By Amanda Durish Cook
CARMEL, Ind. — MISO says a new process to better contain flows on its North-South settlement transmission path is working as intended.
The new practice was prompted by a MISO South maximum generation event in January 2018, where the RTO exceeded the limit on the transmission linking its Midwest and South regions over multiple dispatch intervals. (See Louisiana Regulators Question MISO South Max Gen Event.)
MISO staff spent several months reassessing the RTO’s control of transfer flows after the violation, Director of System Operations Tim Aliff said during a Market Subcommittee meeting Thursday.
Now, MISO has switched from using its Unit Dispatch Systems (UDS) to “real-time and raw measurements” to reduce instances where the limits are exceeded, Aliff said. As of August 2018, the RTO also reduced the effective transfer limit in its system to 90% of contractual values.
Aliff said the two dispatch methods — using UDS and real-time operator monitoring — can result in different megawatt predictions on the settlement path.
MISO said its strategy so far “has resulted in greatly reducing number and duration of exceedances.” Aliff said using a 90% threshold of the settlement limit dramatically cuts — but doesn’t eliminate — limit overruns. From January to August 2018, MISO exceeded transfer limits on 2,073 occasions. Since August 2018, MISO has exceeded the limits 522 times.
Customized Energy Solutions’ Ted Kuhn said the changes make MISO “a good citizen.”
WPPI Energy economist Valy Goepfrich asked whether the RTO intentionally violated settlement limits using the UDS in January 2018 to dispatch the North in order to serve the South.
“We didn’t plan to exceed the limits,” Aliff answered, saying a variety of factors, including a dearth of generation in MISO South, caused the RTO’s raw flows to exceed the settlement limits.
During the past winter, Independent Market Monitor David Patton observed that the settlement path bound frequently in the south-to-north transfer direction because of cold weather in the northern part of the footprint. He said MISO had been derating regional transfers from what was originally scheduled so it didn’t exceed the megawatt limits laid out in its settlement agreement with SPP. Patton said such derates caused the contract path to bind almost 300 MW below the megawatt limit on average this winter.

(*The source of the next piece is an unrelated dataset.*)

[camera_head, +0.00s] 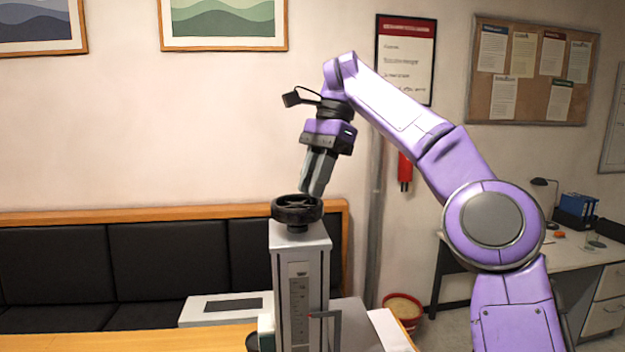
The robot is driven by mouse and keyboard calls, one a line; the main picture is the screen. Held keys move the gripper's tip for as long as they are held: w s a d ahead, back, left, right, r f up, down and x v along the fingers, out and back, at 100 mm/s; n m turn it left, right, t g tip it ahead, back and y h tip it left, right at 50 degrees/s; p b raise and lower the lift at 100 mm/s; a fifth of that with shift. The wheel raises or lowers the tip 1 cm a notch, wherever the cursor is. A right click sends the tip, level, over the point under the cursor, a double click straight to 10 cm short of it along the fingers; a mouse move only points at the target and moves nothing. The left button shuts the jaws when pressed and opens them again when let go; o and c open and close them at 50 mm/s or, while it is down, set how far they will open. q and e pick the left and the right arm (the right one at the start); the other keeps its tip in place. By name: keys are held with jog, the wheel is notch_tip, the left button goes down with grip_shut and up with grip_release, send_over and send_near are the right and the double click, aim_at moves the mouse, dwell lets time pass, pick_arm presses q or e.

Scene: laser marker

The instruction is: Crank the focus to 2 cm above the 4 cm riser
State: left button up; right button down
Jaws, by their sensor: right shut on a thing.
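The laser marker's grey column (301,262) stands upright at the front middle of the view. A black handwheel (285,211) sits flat on top of it. The riser cannot be made out. My left gripper is not in view.
A white box with a dark panel (228,307) lies left of the column on the wooden table (200,339). A black padded bench (130,262) lines the wall behind. A desk (560,250) and a red bin (404,306) stand at the right.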

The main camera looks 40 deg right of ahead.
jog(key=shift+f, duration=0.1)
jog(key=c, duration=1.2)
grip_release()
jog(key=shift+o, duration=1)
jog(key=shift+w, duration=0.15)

“I think it’s worth in the future thinking about how to calibrate these scheduling limits so we’re making full use of the” regional directional transfer, Patton said at an April 11 Market Subcommittee meeting, adding that both the South and Midwest regions benefit in different seasons with full use of the megawatt limit.
While MISO came close to violating the 2,500-MW limit on the south-to-north constraint during the Jan. 30-31 maximum generation emergency, it did not ultimately exceed the limit. The settlement agreement stipulates that MISO has an obligation to reduce internal transfers within 30 minutes once the limit is exceeded. The two RTOs also agreed that transfer limits can be temporarily increased or decreased to avoid a system emergency, provided there is adequate communication and the actions don’t cause an emergency in a neighboring balancing authority. MISO and SPP maintain a six-member operating committee composed of their staffs and joint party representatives to oversee compliance with the settlement agreement.
MISO is also currently accepting proposals for projects designed to relieve the North-South transmission constraint, predicting the settlement path flows will become increasingly expensive. (See MISO Seeking Proposals to Relieve North-South Constraint.)
The RTO said it will continue to monitor and calibrate flow control to determine whether additional changes are needed.